Taking the Bible Seriously
by Leander E. Keck
Chapter 1: The Bible Is a Problem
There is no need to argue that many people find the Bible to be a problem. The fact that year after year it manages to top the best-seller list hides the fact that most readers have serious difficulties with it. Much more significant than the sales record would be a report of how many of these Bibles were actually read with comprehension. Still more decisive might be knowing what kind of impact such reading might have had, for it is possible to understand the Bible without believing it. In any case, people tend to respect the Bible even if they do not know what to make of it. The aim of this chapter, then, is not to demonstrate the fact that we have problems with the Bible but to bring certain of these difficulties into focus.
Why Can’t I Understand It?
"If God spare my life, ere many years I will cause a boy that driveth the plough shall know more of the Scripture than thou dost." So spoke William Tyndale in 1522 as he set about providing a Bible every Englishman could understand. The translation cost him his life. The irony is that today, with dozens of English translations available, the average English-speaking person still does not understand the Bible.

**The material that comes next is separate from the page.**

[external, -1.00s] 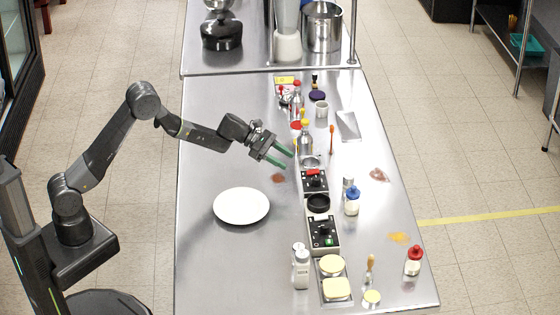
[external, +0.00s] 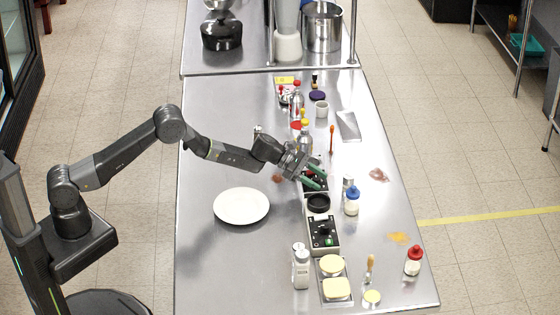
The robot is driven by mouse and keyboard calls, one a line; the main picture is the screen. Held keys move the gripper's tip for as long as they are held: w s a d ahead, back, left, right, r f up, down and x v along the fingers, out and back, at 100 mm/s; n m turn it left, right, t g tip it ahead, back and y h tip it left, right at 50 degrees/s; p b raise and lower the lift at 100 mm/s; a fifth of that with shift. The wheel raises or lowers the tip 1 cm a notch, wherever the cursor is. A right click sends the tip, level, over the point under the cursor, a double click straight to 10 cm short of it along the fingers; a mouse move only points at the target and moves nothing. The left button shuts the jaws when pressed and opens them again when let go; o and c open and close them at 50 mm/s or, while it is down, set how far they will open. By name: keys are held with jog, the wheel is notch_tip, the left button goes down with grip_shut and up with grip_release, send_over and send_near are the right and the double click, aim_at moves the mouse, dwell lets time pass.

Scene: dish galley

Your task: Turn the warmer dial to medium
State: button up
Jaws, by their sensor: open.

For one thing, we have trouble with its language. This is especially true for those who continue to read the King James Version of 1611. But even the flood of modern translations and paraphrases have not solved the problem entirely. The reader meets strange phrases made up of ordinary words which are combined to read almost like a secret code -- phrases like . . . the Son of Man (what son of what man, and why all the capitals?) . . . the prince of the power of the air . . . walk by the Spirit. Translators keep such phrases because they believe accuracy requires them.
It does little good to say that such phrases are metaphors, because, although this is true, it is also obvious that we no longer understand what such metaphors say. The metaphor has become a cryptic cipher, and the language hides the meaning instead of revealing it.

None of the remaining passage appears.